A similar method is useful for highly seasonal data. In this case, we set each forecast to be equal to the last observed value from the same season of the year (e.g., the same month of the previous year). Formally, the forecast for time $T+h$ is written as

[ y_{T+h-km} \text{ where $m=$ seasonal period, $k=\lfloor (h-1)/m\rfloor+1$,} ]

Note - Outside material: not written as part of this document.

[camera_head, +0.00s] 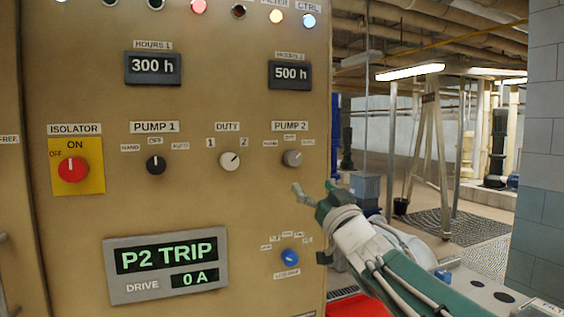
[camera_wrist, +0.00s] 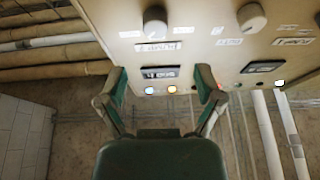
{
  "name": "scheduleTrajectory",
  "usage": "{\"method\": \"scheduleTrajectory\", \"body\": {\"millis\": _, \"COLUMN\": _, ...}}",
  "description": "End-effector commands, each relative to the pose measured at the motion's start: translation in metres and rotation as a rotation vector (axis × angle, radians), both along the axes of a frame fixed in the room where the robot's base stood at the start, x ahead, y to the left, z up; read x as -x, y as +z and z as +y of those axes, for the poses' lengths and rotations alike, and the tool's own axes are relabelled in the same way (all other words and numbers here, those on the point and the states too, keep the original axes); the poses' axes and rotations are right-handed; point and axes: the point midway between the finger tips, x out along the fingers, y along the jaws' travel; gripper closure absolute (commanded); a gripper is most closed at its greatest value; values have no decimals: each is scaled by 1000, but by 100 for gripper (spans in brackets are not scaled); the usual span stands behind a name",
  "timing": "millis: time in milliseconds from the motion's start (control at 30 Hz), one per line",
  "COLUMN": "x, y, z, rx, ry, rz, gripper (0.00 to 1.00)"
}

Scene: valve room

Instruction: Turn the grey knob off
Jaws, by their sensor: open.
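The grey knob (camera_head: 292,158) is on the tan control panel under the PUMP 2 label, with small position labels around it. Its pointer is too small to read surely. In the wrist view, which sees the panel upside down, the knob (camera_wrist: 154,20) is near the top edge, left of centre. My gripper (camera_head: 314,190) is open and empty, just below and right of the knob in the head view, apart from it. In the wrist view its two fingers (camera_wrist: 161,78) are spread, with the knob beyond the tips.
The DUTY knob (camera_head: 230,161) is left of the grey knob, and a black PUMP 1 knob (camera_head: 155,165) farther left. A red isolator switch (camera_head: 73,169) sits on a yellow plate. A blue selector (camera_head: 290,257) is below. The display (camera_head: 166,266) reads P2 TRIP.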

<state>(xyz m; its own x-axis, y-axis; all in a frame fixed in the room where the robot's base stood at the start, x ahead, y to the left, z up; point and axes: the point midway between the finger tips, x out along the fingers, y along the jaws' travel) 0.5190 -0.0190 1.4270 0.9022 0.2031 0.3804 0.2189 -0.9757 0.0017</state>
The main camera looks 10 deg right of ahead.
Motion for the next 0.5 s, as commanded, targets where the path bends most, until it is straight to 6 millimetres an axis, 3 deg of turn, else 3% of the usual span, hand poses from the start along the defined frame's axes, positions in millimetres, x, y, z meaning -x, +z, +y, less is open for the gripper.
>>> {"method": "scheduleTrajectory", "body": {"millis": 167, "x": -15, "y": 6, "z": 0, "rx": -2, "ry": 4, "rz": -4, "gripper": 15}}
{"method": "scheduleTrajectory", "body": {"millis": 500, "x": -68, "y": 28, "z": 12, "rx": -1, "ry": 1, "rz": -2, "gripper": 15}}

and $\lfloor u \rfloor$ denotes the integer part of $u$. That looks more complicated than it really is. For example, with monthly data, the forecast for all future February values is equal to the last observed February value. With quarterly data, the forecast of all future Q2 values is equal to the last observed Q2 value (where Q2 means the second quarter). Similar rules apply for other months and quarters, and for other seasonal periods.

R code
snaive(y, h)

Drift method

A variation on the naïve method is to allow the forecasts to increase or decrease over time, where the amount of change over time (called the drift) is set to be the average change seen in the historical data. So the forecast for time $T+h$ is given by

[ y_{T} + \frac{h}{T-1}\sum_{t=2}^T (y_{t}-y_{t-1}) = y_{T} + h \left( \frac{y_{T} -y_{1}}{T-1}\right). ]

This is equivalent to drawing a line between the first and last observation, and extrapolating it into the future.

R code
rwf(y, h, drift=TRUE)


Figure 2.13 shows the first three methods applied to the quarterly beer production data.

Figure 2.13: Fore­casts of Aus­tralian quar­terly beer production.

R code
beer2 <- window(ausbeer,start=1992,end=2006-.1)
beerfit1 <- meanf(beer2, h=11)
beerfit2 <- naive(beer2, h=11)
beerfit3 <- snaive(beer2, h=11)

plot(beerfit1, plot.conf=FALSE,
  main="Forecasts for quarterly beer production")
  legend=c("Mean method","Naive method","Seasonal naive method"))

In Figure 2.14, the non-seasonal methods were applied to a series of 250 days of the Dow Jones Index.

Figure 2.14: Fore­casts based on 250 days of the Dow Jones Index.

R code
dj2 <- window(dj,end=250)
plot(dj2,main="Dow Jones Index (daily ending 15 Jul 94)",
  legend=c("Mean method","Naive method","Drift method"))

Sometimes one of these simple methods will be the best forecasting method available. But in many cases, these methods will serve as benchmarks rather than the method of choice. That is, whatever forecasting methods we develop, they will be compared to these simple methods to ensure that the new method is better than these simple alternatives. If not, the new method is not worth considering.